Turbo: Efficient Communication Framework for Large-scale Data Processing Cluster

Title: Turbo: Efficient Communication Framework for Large-scale Data Processing Cluster

Authors: Xuya Jia (Tencent); Zhiyi Yao, Chao Peng (Fudan University);Zihao Zhao, Bin Lei, Edison Liu (NVIDIA); Xiang Li, Zekun He, Yachen Wang, Xianneng Zou, Chongqing Zhao, Jinhui Chu(Tencent); Jilong Wang (Tsinghua University); Congcong Miao(Tencent)

Speaker: Xuya Jia (Tencent)

Scribe: Jinghui Jiang (Xiamen University)

Introduction
Big data processing clusters are suffering from a long job completion time due to the inefficient utilization of the RDMA capability. Results in a large-scale cluster with hundreds of server nodes to process large-scale jobs have shown that the existing deployment of the RDMA technique results in a long tail job completion time, with some jobs even taking up more than twice the average time to complete. In this paper, the authors present the design and implementation of Turbo, an efficient communication framework for the large-scale data processing cluster to achieve high performance and scalability. The core of Turbo’s approach is to leverage a dynamic block-level flowlet transmission mechanism and a non-blocking communication middleware to improve the network throughput and enhance the system’s scalability. Furthermore, Turbo ensures high system reliability by utilizing an external shuffle service, and TCP serves as a backup.

Key idea and contribution
Turbo’s key contributions are divided into two parts. The first part is a dynamic block-level flowlet transmission mechanism. In previous work, they used RNIC to maintain QP for data transmission flow. However, in the big data scenario, the limited hardware memory of RNIC makes it difficult to maintain enough QP, resulting in performance degradation. Turbo noticed this problem and designed a dynamic block-level flowlet transmission mechanism to deal with it. Turbo divides data blocks of a flow into multiple flowlets and integrates a dynamic source port selection to change the transmission path. In addition, Turbo also designed a half-handshake connection mechanism (a mechanism that can start transmitting data after receiving the receiver’s Ack) to reduce the waiting time for ACK from the receiver during a full-handshake connection, further optimizing the consumption of RNIC resources by QP connection.

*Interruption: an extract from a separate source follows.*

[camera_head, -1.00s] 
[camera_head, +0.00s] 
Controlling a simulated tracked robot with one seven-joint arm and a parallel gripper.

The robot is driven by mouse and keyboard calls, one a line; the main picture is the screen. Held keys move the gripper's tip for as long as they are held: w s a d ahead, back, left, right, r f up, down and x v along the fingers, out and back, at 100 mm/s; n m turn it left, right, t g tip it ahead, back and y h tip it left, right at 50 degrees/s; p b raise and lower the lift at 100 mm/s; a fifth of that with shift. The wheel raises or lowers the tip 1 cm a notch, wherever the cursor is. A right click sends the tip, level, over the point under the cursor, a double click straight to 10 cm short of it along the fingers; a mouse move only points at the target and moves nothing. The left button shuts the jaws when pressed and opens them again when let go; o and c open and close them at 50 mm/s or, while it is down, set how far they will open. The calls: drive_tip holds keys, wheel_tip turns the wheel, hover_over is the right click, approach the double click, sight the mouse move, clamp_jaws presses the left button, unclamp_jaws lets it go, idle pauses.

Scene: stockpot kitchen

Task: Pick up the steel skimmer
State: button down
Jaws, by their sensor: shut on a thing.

The second part is non-blocking communication middleware. In previous work, during the shuffle process, the blocked execution and serial data transmission issues in the communication middleware finally resulted in poor performance. However, it is challenging to transmit data without blocking, as each worker and executor are closely bound. To address this challenge, Turbo designs a non-blocking communication middleware. This middleware firstly unbinds the worker from the executor to enable the parallelism between computation and communication. Then, it allocates executor tasks to relatively lightly loaded workers through a gate mechanism to achieve load balancing.

Evaluation
The authors integrate Turbo into Apache Spark and evaluate Turbo in a small-scale testbed and a large-scale cluster. The small scale testbed evaluation results show that Turbo improves the network throughput by 15.1% while maintaining high system reliability. The large-scale production results have shown that Turbo can reduce the job completion time by 23.9% and increase the job completion rate by 2.03× over the existing RDMA solutions.

Q&A:
Q1: How does Turbo achieve unblocking in communication and computation?
A1: Turbo can decouple the worker and executor, enabling the overlap
between communication and computation. It also has a gate mechanism to allocate requests to workers with a minimal workload to achieve load balancing so that communication and computation can overlap.

Q2: How does Turbo handle the out-of-order data packet with multi-packet transmission?
A2: When DCT starts transmitting, it is guaranteed that the previous link has ended. And DCT is a single-path transmission, so they will not be out of order.

Personal thoughts
The paper introduces Turbo, a communication framework that is scalable and has good performance in large RDMA clusters. This paper optimizes the blocking phenomenon encountered in RDMA communication and proposes a new and creative RDMA transmission method. I think this is a very interesting system, and this paper nicely demonstrates the new research objectives and inherent challenges and solutions.